Iran's President Hassan Rohani speaks with Asia Society President and CEO Josette Sheeran during an event in New York
LONDON (Reuters) - British parliamentarians are to visit Iran next week to try to organize a reciprocal visit by Iranian lawmakers, the latest step aimed at improving relations between the two countries.
Britain severed direct diplomatic relations with Iran after activists stormed its embassy in Tehran more than two years ago.
However, the election of a relative moderate, President Hassan Rouhani, has paved the way for a thaw in ties which has helped Tehran strike a preliminary agreement about its nuclear program with six world powers, including Britain.
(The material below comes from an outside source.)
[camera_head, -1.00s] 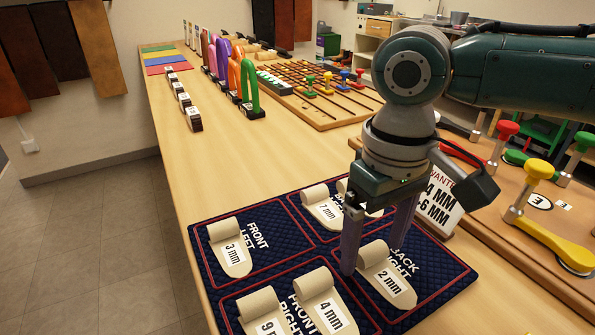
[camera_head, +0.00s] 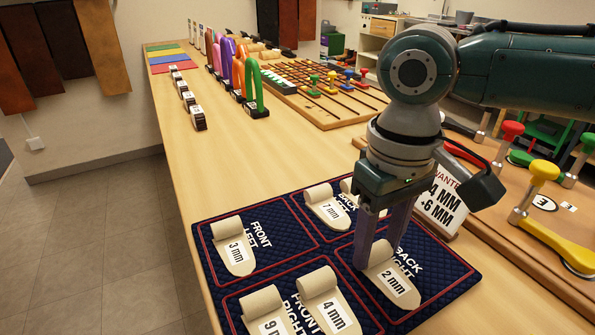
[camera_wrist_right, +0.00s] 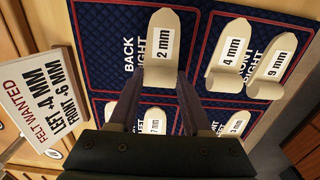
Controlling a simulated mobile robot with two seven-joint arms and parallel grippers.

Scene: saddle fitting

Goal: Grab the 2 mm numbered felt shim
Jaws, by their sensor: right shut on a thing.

Britain appointed a non-resident charge d'affaires to Iran in November, reviving direct ties, a step mirrored by Tehran. Britain's envoy visited Tehran this month, the first diplomatic visit by a British official in more than two years.
On Monday, the office of Jack Straw, a former British foreign secretary, released a statement saying he would be part of a four-man delegation to visit Tehran from January 6 to January 10.
The delegation will be made up of members of the British parliament's All-Party Parliamentary Group on Iran, the statement said, saying they had accepted an invitation from the Iranian parliament's British/Iran Friendship Group.
"It is hoped that whilst in Tehran the group will be able to make arrangements for a return delegation from the Majlis (the Iranian parliament) to visit the UK," said the statement, adding that Britain's Foreign Office had helped arrange the visit.
The Foreign Office said it was aware of the trip.
Other members of the delegation are Norman Lamont, a former British finance minister, Ben Wallace, a Conservative lawmaker, and Jeremy Corbyn, a Labour parliamentarian.
Iran's Press TV said on its website that the British delegation would hold talks with Majlis Speaker Ali Larijani, Chairman of the Majlis's National Security and Foreign Policy Committee Alaeddin Boroujerdi, and other Iranian officials.
Britain downgraded its ties with Iran after the embassy incident because it accused Iranian authorities of failing in their duty to protect diplomats and their residences which were ransacked and set on fire.